Repeat exactly, please, the lines that begin at the start of the listing and end at the line holding "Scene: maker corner".

Dataset
┄┄┄┄┄┄┄┄┄┄

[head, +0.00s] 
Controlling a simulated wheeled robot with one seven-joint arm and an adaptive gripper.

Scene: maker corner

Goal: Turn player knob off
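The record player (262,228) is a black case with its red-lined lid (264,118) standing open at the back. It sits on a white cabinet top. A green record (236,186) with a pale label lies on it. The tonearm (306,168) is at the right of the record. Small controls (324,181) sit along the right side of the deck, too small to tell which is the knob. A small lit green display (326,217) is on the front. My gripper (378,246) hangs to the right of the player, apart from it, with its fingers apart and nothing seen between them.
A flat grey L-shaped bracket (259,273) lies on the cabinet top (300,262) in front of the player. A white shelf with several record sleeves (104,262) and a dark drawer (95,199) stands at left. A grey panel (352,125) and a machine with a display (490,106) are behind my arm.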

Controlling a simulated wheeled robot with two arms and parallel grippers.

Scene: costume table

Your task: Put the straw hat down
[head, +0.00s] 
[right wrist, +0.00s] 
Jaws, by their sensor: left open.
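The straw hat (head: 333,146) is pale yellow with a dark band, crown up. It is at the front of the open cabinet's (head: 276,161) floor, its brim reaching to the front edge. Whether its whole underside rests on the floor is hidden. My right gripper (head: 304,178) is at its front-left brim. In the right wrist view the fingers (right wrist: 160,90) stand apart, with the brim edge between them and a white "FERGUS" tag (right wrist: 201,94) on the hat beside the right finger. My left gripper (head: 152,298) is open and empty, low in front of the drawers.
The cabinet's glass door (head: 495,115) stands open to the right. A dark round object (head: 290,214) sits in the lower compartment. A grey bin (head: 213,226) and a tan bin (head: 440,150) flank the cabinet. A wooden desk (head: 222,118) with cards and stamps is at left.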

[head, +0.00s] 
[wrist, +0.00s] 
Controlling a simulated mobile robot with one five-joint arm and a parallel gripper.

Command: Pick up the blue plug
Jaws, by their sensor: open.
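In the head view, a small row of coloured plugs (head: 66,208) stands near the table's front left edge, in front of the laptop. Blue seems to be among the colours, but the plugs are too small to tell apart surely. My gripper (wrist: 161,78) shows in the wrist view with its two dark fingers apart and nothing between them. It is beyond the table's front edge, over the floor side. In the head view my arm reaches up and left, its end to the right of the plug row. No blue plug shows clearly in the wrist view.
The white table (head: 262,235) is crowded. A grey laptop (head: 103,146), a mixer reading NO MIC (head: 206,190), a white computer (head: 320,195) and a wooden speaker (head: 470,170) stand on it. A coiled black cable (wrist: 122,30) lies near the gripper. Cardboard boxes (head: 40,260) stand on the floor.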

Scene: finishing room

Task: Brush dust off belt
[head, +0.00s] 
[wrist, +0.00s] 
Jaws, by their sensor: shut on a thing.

┄┄┄┄┄┄┄┄┄┄

The reply
[head, +0.00s] 
Controlling a simulated wheeled robot with one seven-joint arm and an adaptive gripper.

Scene: maker corner

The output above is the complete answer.